### Instruction:
Print exactly the lines below between the line containing "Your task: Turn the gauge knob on" and the line containing "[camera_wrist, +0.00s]", counting both of those lines. Leave pictures out.

### Data for this exercise:
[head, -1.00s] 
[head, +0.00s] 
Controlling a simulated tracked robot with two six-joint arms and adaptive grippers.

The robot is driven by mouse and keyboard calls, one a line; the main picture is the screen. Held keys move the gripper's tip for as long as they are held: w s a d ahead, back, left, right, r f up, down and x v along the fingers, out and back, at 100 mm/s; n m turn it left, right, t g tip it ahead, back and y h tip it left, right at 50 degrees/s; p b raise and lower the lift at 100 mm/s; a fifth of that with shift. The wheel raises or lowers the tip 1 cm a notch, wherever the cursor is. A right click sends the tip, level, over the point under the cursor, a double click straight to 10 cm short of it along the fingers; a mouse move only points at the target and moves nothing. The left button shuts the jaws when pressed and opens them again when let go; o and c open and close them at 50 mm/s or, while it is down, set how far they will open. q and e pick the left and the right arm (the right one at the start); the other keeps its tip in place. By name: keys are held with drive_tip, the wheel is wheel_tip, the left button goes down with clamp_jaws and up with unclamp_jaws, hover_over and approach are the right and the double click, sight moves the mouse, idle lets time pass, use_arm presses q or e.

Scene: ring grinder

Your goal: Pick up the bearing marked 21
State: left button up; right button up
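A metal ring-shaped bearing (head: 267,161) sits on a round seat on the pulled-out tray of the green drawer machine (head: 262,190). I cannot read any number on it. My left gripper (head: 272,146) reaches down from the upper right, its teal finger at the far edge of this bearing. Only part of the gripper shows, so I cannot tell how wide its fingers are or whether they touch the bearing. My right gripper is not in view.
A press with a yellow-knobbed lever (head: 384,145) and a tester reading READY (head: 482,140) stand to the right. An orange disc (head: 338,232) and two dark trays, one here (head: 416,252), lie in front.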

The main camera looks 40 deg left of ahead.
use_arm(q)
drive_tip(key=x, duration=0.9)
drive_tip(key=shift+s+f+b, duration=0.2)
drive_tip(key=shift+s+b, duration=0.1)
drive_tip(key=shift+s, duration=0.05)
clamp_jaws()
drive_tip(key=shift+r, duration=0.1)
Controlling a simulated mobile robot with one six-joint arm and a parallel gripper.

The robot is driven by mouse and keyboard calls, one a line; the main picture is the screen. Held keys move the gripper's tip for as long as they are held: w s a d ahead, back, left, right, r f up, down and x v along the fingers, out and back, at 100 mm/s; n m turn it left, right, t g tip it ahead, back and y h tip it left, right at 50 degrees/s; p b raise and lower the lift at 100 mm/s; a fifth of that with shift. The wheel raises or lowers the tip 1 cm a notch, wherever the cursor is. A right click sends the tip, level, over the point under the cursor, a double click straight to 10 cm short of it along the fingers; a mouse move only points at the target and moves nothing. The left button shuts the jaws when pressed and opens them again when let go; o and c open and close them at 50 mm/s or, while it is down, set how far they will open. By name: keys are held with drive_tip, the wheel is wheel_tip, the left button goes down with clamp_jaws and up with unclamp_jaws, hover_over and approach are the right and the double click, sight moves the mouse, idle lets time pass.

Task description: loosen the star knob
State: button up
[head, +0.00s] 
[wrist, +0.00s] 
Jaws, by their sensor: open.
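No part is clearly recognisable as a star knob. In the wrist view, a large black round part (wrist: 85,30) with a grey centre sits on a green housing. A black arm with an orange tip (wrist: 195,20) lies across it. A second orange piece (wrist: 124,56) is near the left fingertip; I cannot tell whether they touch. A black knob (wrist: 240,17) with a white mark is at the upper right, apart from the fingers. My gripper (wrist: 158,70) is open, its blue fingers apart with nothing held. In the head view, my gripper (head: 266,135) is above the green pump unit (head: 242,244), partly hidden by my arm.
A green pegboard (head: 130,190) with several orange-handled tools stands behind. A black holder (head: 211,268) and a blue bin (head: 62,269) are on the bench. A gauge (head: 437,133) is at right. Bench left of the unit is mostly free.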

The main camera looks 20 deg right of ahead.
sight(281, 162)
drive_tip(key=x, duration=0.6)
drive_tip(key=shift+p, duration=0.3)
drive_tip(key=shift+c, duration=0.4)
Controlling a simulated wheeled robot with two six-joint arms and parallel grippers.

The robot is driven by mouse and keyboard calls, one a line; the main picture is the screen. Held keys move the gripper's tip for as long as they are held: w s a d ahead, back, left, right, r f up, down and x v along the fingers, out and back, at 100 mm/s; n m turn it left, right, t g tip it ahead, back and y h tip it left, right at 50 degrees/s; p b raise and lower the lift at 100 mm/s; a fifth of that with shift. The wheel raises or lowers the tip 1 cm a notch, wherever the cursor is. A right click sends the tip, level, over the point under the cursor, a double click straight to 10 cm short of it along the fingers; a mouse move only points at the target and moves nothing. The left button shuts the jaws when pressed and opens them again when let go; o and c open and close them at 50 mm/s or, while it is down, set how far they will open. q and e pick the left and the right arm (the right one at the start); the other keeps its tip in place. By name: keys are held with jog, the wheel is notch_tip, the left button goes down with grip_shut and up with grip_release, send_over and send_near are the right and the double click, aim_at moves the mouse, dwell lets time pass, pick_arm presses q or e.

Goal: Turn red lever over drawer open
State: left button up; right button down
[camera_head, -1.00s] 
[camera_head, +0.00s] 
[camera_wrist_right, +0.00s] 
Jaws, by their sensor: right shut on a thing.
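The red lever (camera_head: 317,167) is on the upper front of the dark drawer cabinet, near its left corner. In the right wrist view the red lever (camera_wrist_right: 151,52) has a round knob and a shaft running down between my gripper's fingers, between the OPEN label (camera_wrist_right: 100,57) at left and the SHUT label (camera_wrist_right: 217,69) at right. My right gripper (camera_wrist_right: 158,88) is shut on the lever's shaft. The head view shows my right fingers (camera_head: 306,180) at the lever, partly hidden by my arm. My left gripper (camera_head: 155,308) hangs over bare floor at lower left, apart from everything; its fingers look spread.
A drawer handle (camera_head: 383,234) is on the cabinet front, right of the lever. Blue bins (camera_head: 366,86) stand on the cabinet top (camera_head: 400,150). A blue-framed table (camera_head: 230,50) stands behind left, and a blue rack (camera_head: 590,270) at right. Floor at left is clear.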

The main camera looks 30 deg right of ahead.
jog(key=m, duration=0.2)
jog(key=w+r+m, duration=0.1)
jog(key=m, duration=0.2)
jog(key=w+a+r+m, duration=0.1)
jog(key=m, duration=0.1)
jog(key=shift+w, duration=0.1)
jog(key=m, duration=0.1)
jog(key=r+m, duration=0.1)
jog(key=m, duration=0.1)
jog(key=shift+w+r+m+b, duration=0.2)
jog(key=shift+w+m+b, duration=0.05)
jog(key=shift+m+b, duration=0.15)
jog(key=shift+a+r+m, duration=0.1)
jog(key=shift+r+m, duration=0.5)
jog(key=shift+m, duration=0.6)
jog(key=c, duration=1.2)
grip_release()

* * *

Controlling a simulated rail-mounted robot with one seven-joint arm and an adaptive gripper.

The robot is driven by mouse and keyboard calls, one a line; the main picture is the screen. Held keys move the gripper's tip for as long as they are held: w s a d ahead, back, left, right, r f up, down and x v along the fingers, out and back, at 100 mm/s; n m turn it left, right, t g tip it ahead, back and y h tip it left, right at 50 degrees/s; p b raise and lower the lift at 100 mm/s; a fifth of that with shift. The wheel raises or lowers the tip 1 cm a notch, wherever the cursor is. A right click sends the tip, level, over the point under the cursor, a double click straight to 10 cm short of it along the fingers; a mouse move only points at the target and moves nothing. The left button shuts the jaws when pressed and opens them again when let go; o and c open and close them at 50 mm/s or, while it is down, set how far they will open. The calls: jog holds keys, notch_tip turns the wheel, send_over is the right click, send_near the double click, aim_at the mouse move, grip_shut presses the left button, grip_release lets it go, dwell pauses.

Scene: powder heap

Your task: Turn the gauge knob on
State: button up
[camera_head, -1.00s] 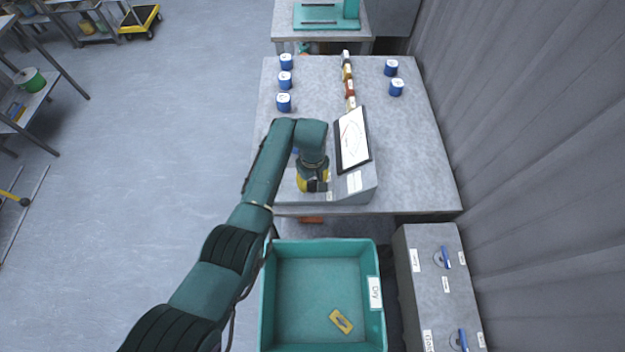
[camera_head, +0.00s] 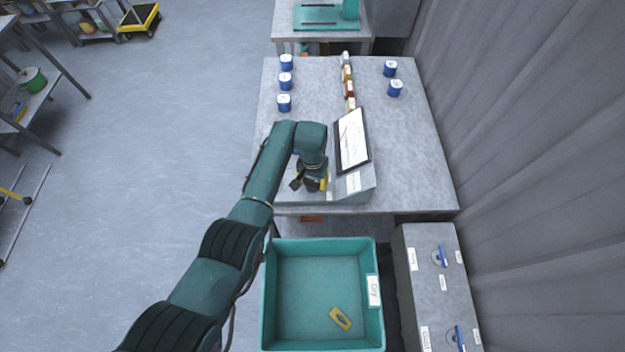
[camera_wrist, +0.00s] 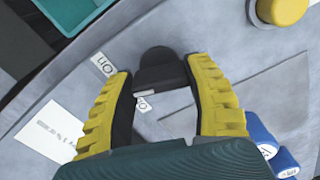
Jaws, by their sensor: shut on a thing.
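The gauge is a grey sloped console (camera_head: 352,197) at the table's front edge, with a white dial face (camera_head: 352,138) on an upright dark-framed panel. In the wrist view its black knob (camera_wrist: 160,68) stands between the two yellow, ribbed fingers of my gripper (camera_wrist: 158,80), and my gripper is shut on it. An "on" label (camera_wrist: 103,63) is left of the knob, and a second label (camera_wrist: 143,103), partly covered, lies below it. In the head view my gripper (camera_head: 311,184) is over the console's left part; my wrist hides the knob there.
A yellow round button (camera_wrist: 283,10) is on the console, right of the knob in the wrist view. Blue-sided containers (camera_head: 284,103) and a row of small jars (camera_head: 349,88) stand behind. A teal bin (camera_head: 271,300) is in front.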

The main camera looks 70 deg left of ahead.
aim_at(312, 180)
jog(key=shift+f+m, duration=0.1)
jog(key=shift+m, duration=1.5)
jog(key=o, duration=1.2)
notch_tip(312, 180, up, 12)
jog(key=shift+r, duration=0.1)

---

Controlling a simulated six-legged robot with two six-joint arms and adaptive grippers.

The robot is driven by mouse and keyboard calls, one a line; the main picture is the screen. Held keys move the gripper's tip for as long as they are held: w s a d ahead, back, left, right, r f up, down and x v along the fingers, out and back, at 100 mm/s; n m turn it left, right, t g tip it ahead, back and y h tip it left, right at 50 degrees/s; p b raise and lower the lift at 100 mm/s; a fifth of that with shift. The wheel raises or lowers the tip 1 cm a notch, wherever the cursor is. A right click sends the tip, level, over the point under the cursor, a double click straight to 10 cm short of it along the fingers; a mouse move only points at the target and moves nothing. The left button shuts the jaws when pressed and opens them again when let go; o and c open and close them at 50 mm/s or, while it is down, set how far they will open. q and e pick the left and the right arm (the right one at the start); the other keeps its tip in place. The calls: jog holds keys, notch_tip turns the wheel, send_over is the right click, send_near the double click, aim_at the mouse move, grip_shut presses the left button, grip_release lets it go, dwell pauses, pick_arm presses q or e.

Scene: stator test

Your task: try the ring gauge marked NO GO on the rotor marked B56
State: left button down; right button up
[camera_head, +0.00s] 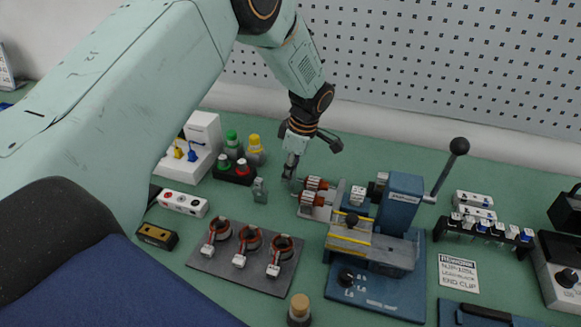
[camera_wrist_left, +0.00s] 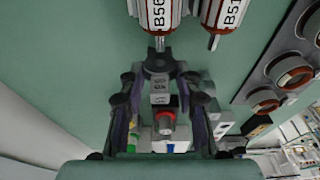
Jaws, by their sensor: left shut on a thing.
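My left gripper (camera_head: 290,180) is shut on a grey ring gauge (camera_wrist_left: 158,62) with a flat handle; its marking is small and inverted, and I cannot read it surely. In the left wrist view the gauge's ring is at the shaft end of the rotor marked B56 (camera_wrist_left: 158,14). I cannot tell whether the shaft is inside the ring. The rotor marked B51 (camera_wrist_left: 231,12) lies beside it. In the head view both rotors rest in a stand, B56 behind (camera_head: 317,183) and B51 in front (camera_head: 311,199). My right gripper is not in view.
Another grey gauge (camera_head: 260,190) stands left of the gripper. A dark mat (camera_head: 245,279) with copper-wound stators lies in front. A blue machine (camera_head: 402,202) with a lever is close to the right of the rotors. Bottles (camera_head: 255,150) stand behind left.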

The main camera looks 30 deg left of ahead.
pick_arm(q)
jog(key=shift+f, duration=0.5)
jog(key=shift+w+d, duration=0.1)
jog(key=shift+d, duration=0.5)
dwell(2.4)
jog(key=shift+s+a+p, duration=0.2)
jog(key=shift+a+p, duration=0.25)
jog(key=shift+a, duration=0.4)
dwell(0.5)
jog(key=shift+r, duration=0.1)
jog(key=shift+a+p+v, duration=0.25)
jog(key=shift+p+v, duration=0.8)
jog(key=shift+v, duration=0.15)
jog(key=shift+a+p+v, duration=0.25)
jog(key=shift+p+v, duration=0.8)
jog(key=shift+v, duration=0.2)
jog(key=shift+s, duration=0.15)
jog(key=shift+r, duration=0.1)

### The output:
Your task: Turn the gauge knob on
State: button up
[camera_head, -1.00s] 
[camera_head, +0.00s] 
[camera_wrist, +0.00s] 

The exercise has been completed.